• **Dataset content**
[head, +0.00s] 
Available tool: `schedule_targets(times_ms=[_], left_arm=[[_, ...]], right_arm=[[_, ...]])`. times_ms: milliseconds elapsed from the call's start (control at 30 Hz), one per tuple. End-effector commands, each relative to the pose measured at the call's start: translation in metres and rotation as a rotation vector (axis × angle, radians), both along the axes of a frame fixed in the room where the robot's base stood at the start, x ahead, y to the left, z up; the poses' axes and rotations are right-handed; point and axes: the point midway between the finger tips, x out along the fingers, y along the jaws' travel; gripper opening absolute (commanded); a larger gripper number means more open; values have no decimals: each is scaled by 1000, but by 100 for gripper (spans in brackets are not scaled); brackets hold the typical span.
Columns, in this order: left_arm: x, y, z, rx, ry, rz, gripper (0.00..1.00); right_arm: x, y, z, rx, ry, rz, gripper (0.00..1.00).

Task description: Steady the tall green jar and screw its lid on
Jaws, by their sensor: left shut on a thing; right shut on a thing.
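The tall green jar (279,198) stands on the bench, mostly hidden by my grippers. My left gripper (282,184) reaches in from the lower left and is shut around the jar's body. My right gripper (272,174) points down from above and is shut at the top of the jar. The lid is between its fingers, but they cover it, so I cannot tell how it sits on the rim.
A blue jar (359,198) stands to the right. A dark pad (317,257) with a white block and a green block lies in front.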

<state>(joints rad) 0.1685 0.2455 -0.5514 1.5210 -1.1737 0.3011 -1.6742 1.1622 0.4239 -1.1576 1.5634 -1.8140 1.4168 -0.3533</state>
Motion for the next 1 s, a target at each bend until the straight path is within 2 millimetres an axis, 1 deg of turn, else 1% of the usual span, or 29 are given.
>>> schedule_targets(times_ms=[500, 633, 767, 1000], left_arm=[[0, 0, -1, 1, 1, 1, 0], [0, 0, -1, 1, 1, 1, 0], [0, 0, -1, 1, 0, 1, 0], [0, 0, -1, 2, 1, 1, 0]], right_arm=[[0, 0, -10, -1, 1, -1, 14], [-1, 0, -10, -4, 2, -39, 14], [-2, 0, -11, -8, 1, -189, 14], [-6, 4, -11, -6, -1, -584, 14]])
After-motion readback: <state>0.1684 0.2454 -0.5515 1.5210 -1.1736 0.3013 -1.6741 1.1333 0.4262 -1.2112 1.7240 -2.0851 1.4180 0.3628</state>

• **Stated task**
Extract the first line above and each line after it up to and including the one with "Task description: Steady", please, exactly and with nothing else.

• **Answer to this exercise**
[head, +0.00s] 
Available tool: `schedule_targets(times_ms=[_], left_arm=[[_, ...]], right_arm=[[_, ...]])`. times_ms: milliseconds elapsed from the call's start (control at 30 Hz), one per tuple. End-effector commands, each relative to the pose measured at the call's start: translation in metres and rotation as a rotation vector (axis × angle, radians), both along the axes of a frame fixed in the room where the robot's base stood at the start, x ahead, y to the left, z up; the poses' axes and rotations are right-handed; point and axes: the point midway between the finger tips, x out along the fingers, y along the jaws' travel; gripper opening absolute (commanded); a larger gripper number means more open; values have no decimals: each is scaled by 1000, but by 100 for gripper (spans in brackets are not scaled); brackets hold the typical span.
Columns, in this order: left_arm: x, y, z, rx, ry, rz, gripper (0.00..1.00); right_arm: x, y, z, rx, ry, rz, gripper (0.00..1.00).

Task description: Steady the tall green jar and screw its lid on

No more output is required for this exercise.